▶ _Description of the task_: Copy nothing but the text: reproduce each line of the listing exactly and leave the pictures out.

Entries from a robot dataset
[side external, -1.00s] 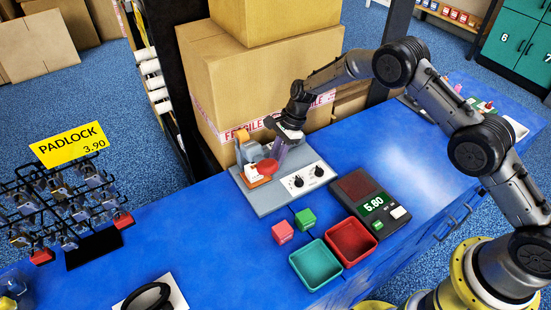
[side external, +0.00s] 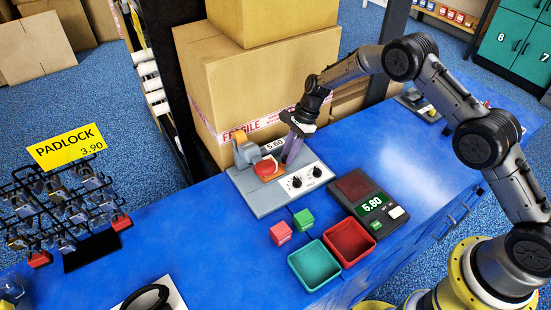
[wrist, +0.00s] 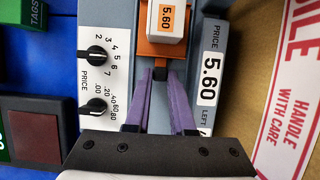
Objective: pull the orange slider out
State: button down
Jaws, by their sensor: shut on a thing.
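The orange slider (wrist: 152,48) lies in a track on the grey pricing device, with a white block (wrist: 166,20) labelled 5.60 on top. In the side view, the orange slider (side external: 278,172) shows beside the red lever knob (side external: 266,169), which partly hides the white block. My gripper (side external: 288,161) is low over the device and shut on the slider's knob; it also shows in the wrist view (wrist: 161,76).
The device's grey base (side external: 262,203) has two black dials. Cartons (side external: 245,90) rise close behind.

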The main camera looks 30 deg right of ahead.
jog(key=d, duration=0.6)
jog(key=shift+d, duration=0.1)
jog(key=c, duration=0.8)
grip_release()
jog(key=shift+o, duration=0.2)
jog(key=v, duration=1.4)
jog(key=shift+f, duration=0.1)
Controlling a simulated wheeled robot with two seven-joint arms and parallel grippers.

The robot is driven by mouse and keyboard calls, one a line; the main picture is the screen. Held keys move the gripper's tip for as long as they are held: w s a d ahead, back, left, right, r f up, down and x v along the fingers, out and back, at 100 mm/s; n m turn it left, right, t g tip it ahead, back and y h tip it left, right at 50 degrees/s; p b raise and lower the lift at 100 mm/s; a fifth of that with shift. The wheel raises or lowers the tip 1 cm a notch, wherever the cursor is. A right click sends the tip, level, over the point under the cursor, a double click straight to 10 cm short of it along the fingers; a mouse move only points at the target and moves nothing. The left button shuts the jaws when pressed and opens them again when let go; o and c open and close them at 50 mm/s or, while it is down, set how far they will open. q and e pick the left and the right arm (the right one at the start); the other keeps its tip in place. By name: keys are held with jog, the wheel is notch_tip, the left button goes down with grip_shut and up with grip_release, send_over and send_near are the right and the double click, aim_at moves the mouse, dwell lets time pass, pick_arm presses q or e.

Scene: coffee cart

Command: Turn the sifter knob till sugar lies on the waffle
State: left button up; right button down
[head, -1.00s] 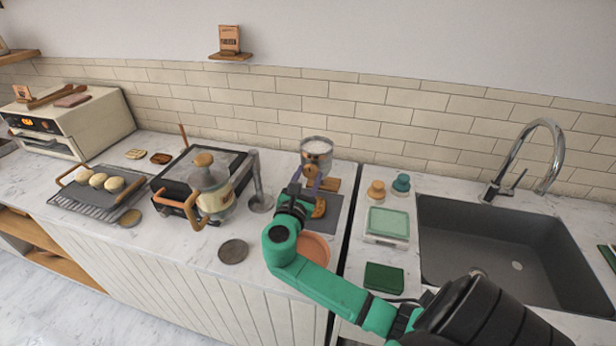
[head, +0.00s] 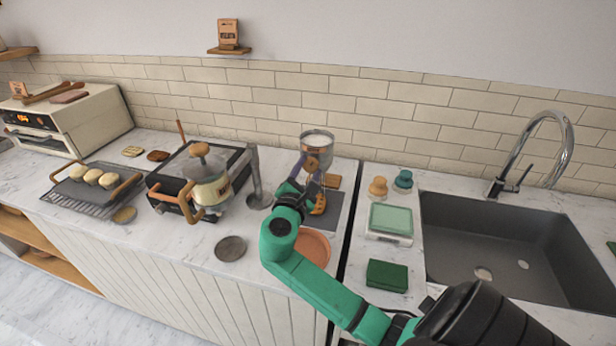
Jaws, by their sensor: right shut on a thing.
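The sifter (head: 317,142) is a metal cup with white sugar in its top, held above a dark mat (head: 332,207) at the back of the counter. Its round wooden knob (head: 313,163) faces me. My right gripper (head: 311,170) reaches up from the front and is shut on the knob, its purple fingers on either side. The golden-brown waffle (head: 319,205) lies below, partly hidden by my right wrist. Whether sugar lies on it is too small to tell. My left gripper is not in view.
An orange plate (head: 312,246) lies in front of the mat, partly behind my right arm. To the left stand a lidded pot (head: 211,186) and a metal post (head: 256,175). To the right are a scale (head: 390,222), a green sponge (head: 387,275) and the sink (head: 500,240).

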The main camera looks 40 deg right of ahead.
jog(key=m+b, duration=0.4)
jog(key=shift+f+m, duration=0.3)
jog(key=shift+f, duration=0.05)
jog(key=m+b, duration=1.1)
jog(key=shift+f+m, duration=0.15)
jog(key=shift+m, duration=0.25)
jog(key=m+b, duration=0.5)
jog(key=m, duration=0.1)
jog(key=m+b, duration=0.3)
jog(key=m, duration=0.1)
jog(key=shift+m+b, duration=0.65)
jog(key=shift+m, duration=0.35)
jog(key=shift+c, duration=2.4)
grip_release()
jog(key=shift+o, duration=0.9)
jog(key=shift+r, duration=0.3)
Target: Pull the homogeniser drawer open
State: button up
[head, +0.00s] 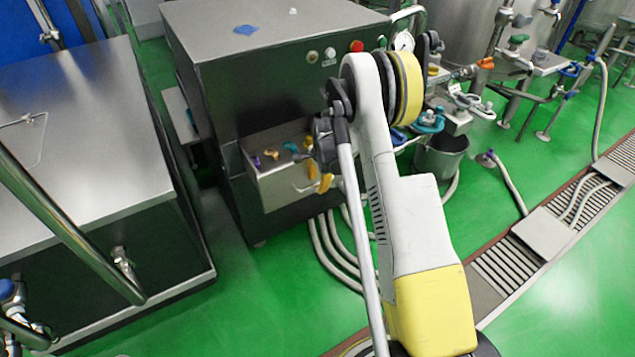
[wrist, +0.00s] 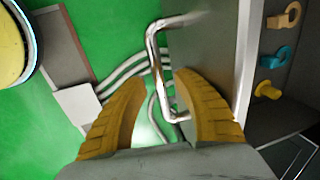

▶ _Finished task_:
[side external, -1.00s] 
[side external, +0.00s] 
[wrist, +0.00s] 
Objective: pull the orange slider out
State: button down
Jaws, by their sensor: shut on a thing.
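The orange slider (wrist: 152,48) lies in a track on the grey pricing device, with a white block (wrist: 166,20) labelled 5.60 on top. In the side view, the orange slider (side external: 278,172) shows beside the red lever knob (side external: 266,169), which partly hides the white block. My gripper (side external: 288,161) is low over the device and shut on the slider's knob; it also shows in the wrist view (wrist: 161,76).
The device's grey base (side external: 262,203) has two black dials. Cartons (side external: 245,90) rise close behind.

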The main camera looks 30 deg right of ahead.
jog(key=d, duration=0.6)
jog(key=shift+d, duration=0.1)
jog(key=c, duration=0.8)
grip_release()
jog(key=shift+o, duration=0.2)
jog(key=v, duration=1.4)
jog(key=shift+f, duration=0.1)
Controlling a simulated wheeled robot with two seven-joint arms and parallel grippers.

The robot is driven by mouse and keyboard calls, one a line; the main picture is the screen. Held keys move the gripper's tip for as long as they are held: w s a d ahead, back, left, right, r f up, down and x v along the fingers, out and back, at 100 mm/s; n m turn it left, right, t g tip it ahead, back and y h tip it left, right at 50 degrees/s; p b raise and lower the lift at 100 mm/s; a fifth of that with shift. The wheel raises or lowers the tip 1 cm a notch, wherever the cursor is. A right click sends the tip, level, over the point under the cursor, a double click straight to 10 cm short of it along the fingers; a mouse move only points at the target and moves nothing. The left button shuts the jaws when pressed and opens them again when let go; o and c open and close them at 50 mm/s or, while it is down, set how far they will open. q and e pick the left and the right arm (the right one at the start); the other keeps its tip in place. By name: keys are held with jog, the wheel is notch_tip, the left button goes down with grip_shut and up with grip_release, send_over and send_near are the right and the double click, aim_at moves the mouse, dwell lets time pass, pick_arm presses q or e.

Scene: coffee cart

Command: Turn the sifter knob till sugar lies on the waffle
State: left button up; right button down
[head, -1.00s] 
[head, +0.00s] 
Jaws, by their sensor: right shut on a thing.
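The sifter (head: 317,142) is a metal cup with white sugar in its top, held above a dark mat (head: 332,207) at the back of the counter. Its round wooden knob (head: 313,163) faces me. My right gripper (head: 311,170) reaches up from the front and is shut on the knob, its purple fingers on either side. The golden-brown waffle (head: 319,205) lies below, partly hidden by my right wrist. Whether sugar lies on it is too small to tell. My left gripper is not in view.
An orange plate (head: 312,246) lies in front of the mat, partly behind my right arm. To the left stand a lidded pot (head: 211,186) and a metal post (head: 256,175). To the right are a scale (head: 390,222), a green sponge (head: 387,275) and the sink (head: 500,240).

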The main camera looks 40 deg right of ahead.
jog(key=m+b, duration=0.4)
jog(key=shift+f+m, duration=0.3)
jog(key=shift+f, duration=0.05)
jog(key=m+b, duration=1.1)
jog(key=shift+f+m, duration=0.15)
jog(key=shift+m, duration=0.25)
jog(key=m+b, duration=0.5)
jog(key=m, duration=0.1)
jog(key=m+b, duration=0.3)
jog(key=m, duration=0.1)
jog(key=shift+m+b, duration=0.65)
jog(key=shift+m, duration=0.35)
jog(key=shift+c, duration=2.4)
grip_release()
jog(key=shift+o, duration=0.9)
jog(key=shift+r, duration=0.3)
Target: Pull the homogeniser drawer open
State: button up
[head, +0.00s] 
[wrist, +0.00s] 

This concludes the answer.